**Job:**
In the listing below, locate the lines bearing the word "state". Copy every one of them.

##### Data extract #####

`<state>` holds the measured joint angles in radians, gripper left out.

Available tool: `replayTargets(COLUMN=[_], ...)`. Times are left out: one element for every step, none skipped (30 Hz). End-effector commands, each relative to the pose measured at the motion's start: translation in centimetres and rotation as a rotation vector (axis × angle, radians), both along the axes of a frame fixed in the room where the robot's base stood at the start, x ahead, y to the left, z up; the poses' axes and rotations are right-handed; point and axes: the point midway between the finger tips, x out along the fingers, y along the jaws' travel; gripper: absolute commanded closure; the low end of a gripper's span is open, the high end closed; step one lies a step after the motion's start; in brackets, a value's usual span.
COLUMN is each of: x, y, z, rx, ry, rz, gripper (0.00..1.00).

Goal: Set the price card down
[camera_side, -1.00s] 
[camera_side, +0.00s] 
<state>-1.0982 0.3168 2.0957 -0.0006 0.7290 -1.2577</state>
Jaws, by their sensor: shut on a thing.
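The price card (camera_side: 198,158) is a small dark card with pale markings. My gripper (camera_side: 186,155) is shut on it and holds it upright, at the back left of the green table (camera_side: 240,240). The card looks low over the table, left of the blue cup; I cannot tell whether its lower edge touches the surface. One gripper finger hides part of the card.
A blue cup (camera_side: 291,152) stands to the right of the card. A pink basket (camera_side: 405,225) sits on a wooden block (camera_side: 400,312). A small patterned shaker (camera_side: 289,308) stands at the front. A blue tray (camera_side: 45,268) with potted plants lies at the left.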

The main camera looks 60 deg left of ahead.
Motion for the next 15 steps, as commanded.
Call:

#####

**Solution for this problem:**
`<state>` holds the measured joint angles in radians, gripper left out.
<state>-1.0982 0.3168 2.0957 -0.0006 0.7290 -1.2577</state>

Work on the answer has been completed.